-- What you should do --
Please reproduce exactly the lines between the line holding "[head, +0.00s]" and the line holding "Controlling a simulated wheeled", inclusive, leaving out any pictures.

___ Data excerpts ___

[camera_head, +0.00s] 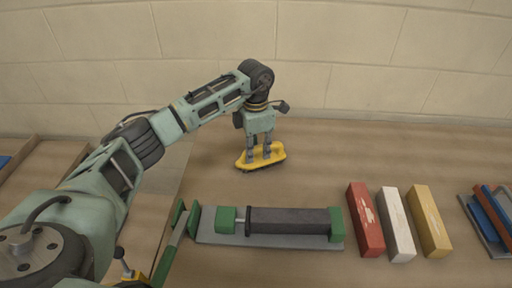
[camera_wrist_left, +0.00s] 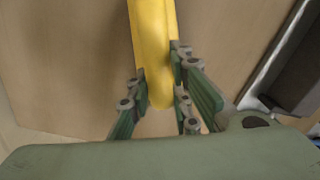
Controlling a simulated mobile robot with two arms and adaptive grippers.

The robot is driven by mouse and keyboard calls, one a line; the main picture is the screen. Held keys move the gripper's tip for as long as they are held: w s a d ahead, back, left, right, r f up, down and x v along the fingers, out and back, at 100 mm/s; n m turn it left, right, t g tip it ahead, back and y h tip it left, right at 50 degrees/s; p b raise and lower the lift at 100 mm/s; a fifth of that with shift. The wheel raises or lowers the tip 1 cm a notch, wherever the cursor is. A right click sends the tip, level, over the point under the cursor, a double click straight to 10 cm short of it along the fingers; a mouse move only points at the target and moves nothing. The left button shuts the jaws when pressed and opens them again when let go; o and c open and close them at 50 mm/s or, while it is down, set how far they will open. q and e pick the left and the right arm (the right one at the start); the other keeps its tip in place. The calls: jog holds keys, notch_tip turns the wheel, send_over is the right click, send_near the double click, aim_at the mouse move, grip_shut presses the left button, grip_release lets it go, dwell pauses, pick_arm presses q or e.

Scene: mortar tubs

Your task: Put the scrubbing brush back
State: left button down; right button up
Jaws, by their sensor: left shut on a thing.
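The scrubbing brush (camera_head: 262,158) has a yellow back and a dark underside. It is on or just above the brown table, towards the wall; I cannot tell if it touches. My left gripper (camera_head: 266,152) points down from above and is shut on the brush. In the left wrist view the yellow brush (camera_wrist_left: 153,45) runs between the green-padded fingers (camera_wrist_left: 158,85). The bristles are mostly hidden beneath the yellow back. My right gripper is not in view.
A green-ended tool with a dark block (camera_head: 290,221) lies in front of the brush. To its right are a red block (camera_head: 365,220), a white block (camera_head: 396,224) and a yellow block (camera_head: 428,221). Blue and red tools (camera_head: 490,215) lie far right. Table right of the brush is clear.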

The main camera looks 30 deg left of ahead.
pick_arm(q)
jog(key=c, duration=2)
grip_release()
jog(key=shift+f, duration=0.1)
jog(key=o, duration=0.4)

___
___ Data excerpts ___

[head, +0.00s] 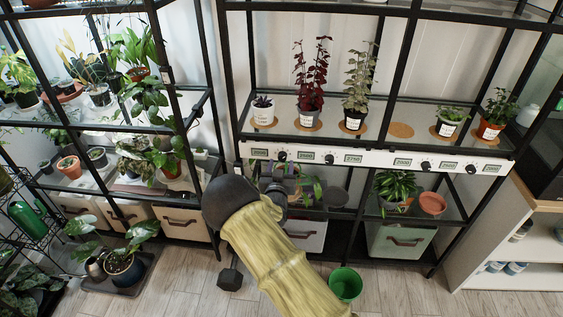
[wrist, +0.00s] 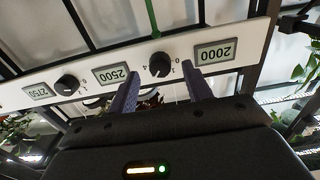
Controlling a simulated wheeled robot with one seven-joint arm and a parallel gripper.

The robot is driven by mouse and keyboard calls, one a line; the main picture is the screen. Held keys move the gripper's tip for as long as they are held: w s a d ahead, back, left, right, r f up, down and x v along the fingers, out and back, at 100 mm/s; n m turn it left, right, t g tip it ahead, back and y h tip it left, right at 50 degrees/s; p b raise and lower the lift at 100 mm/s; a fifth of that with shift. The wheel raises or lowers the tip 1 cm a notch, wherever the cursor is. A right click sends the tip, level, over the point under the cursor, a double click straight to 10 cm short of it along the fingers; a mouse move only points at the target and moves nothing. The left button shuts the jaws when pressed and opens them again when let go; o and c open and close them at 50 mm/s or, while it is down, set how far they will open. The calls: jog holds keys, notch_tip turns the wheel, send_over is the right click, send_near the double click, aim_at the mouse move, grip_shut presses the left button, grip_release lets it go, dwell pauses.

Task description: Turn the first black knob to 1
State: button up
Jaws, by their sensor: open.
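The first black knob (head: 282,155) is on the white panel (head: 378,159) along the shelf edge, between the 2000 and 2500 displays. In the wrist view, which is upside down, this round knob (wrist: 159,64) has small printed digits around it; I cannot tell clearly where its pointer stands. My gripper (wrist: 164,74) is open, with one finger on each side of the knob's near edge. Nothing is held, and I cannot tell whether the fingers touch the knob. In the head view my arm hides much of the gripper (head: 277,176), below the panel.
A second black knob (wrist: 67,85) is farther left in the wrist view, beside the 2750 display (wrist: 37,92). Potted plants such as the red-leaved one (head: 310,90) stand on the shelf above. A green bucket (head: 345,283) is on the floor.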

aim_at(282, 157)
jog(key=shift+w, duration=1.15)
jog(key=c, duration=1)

___

-- Solution to this exercise --
[head, +0.00s] 
[wrist, +0.00s] 
Controlling a simulated wheeled robot with one seven-joint arm and a parallel gripper.

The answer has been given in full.